• [DATA TO PROCESS]
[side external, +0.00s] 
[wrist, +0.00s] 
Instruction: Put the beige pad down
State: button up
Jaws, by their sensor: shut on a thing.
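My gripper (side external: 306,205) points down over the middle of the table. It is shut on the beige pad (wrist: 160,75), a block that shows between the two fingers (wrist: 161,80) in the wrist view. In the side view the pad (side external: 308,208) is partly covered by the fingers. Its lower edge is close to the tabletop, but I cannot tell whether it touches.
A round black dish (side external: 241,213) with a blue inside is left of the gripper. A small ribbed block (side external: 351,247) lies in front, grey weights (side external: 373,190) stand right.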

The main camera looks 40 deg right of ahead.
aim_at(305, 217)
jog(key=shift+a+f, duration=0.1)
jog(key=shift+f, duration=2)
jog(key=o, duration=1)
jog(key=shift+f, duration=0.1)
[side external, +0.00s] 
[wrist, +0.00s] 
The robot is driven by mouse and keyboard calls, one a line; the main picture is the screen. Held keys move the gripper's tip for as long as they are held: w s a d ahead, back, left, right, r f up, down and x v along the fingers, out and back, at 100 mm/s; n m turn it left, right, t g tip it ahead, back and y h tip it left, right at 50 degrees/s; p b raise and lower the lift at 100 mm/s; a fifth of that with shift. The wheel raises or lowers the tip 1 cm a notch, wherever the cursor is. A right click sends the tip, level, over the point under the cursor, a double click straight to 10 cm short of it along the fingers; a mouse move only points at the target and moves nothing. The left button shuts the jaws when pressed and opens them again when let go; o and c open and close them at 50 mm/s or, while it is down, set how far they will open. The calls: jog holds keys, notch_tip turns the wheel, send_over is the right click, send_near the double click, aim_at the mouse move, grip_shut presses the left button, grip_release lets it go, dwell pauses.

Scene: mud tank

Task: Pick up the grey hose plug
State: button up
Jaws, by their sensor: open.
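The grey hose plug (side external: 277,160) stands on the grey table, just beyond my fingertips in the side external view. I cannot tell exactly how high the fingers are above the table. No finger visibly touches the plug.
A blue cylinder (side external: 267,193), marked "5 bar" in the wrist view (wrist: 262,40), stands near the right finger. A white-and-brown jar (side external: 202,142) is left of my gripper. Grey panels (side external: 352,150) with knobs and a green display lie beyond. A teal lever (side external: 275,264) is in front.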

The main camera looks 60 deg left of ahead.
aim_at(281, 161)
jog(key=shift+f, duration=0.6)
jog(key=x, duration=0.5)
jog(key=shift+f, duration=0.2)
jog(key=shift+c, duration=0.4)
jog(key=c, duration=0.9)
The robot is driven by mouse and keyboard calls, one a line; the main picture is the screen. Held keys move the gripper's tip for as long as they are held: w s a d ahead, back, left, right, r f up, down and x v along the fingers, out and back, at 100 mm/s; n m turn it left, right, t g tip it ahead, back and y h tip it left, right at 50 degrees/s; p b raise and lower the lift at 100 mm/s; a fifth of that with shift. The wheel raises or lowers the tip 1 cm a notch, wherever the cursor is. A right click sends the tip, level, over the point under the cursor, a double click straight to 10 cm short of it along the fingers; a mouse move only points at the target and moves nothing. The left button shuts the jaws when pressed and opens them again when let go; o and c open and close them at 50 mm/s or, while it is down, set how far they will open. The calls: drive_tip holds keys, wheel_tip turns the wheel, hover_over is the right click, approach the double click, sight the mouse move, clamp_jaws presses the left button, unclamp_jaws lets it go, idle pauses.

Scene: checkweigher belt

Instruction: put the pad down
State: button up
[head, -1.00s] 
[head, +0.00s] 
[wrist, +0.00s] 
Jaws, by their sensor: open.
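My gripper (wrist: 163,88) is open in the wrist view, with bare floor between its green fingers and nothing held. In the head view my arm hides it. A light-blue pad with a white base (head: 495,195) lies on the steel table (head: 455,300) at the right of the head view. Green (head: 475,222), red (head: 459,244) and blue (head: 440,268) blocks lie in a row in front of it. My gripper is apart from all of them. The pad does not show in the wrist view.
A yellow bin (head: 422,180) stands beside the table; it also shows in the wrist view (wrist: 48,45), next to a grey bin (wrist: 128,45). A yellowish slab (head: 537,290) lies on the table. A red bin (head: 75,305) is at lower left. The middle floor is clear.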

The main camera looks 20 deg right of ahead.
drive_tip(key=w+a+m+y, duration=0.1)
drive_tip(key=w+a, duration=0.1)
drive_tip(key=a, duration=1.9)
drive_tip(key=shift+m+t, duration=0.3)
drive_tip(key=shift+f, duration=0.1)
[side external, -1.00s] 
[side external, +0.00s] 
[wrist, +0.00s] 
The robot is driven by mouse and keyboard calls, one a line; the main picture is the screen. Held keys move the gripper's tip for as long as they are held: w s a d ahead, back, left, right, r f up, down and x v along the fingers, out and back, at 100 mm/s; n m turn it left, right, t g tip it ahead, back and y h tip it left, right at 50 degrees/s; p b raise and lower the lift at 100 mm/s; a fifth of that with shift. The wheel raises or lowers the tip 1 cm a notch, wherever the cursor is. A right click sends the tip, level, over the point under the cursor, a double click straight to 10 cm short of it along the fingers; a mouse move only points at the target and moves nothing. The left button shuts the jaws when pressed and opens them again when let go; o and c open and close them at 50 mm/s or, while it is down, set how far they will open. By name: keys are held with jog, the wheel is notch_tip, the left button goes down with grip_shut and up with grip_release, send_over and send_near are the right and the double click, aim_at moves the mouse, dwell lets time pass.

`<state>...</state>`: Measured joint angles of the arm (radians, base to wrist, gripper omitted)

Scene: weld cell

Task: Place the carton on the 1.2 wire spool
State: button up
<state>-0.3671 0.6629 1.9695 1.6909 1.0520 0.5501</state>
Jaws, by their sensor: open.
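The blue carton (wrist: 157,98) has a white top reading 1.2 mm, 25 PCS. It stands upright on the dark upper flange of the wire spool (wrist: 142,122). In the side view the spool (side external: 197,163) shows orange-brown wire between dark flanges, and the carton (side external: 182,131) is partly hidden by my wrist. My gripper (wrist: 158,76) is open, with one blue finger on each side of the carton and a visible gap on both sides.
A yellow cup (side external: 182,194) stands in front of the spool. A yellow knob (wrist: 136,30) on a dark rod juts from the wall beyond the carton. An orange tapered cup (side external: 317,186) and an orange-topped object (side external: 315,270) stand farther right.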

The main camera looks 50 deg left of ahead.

• [PROBLEM] Which lines include the word "Scene"? List them all.

• [FINISHED EXERCISE]
Scene: mud tank
Scene: checkweigher belt
Scene: weld cell

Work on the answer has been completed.